_CHALLENGE_
Leave out the pictures, and return only the lines running from the one that contains "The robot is" to the one that contains "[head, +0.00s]", both included, exactly as they appear.

_INFORMATION SHOWN_
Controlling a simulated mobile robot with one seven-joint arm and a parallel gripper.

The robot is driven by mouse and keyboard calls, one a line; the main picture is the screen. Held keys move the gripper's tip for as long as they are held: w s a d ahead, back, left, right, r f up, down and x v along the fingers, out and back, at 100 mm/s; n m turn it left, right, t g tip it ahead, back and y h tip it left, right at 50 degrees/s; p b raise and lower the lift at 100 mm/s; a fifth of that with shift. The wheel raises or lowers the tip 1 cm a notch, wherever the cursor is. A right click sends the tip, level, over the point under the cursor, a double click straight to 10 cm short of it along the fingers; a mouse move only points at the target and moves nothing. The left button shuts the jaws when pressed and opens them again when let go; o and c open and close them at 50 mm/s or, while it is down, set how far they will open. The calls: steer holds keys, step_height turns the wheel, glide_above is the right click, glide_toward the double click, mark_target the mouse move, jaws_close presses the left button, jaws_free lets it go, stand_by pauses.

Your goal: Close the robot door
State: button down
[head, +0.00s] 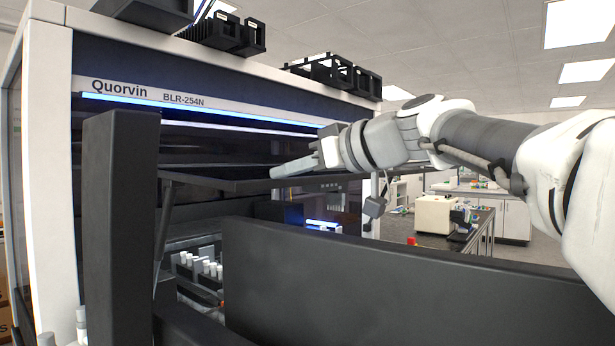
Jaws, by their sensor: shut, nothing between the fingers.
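The lab robot is a large white and dark blue cabinet marked Quorvin BLR-254N (190,92), filling the left half of the head view. Its door (232,185) shows as a thin dark panel, seen nearly edge-on. It sticks out from the front roughly level, with a thin strut below its left end. The front opening beneath it is uncovered. My gripper (284,170) reaches in from the right, with its fingers pointing left. It is shut and empty, at the door's upper edge in the picture. I cannot tell whether it touches the door.
White-capped tubes (203,265) stand in racks inside the cabinet. Black racks (335,74) sit on its top. Large dark surfaces close to the camera hide much of the lower front. A bench (470,230) with equipment stands farther back at right.

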_THE REPLY_
The robot is driven by mouse and keyboard calls, one a line; the main picture is the screen. Held keys move the gripper's tip for as long as they are held: w s a d ahead, back, left, right, r f up, down and x v along the fingers, out and back, at 100 mm/s; n m turn it left, right, t g tip it ahead, back and y h tip it left, right at 50 degrees/s; p b raise and lower the lift at 100 mm/s; a fifth of that with shift. The wheel raises or lowers the tip 1 cm a notch, wherever the cursor is. A right click sends the tip, level, over the point under the cursor, a double click straight to 10 cm short of it along the fingers; a mouse move only points at the target and moves nothing. The left button shuts the jaws when pressed and opens them again when let go; o and c open and close them at 50 mm/s or, while it is down, set how far they will open. The calls: steer holds keys, step_height turns the wheel, glide_above is the right click, glide_toward the double click, mark_target the mouse move, jaws_close presses the left button, jaws_free lets it go, stand_by pauses.

Your goal: Close the robot door
State: button down
[head, +0.00s] 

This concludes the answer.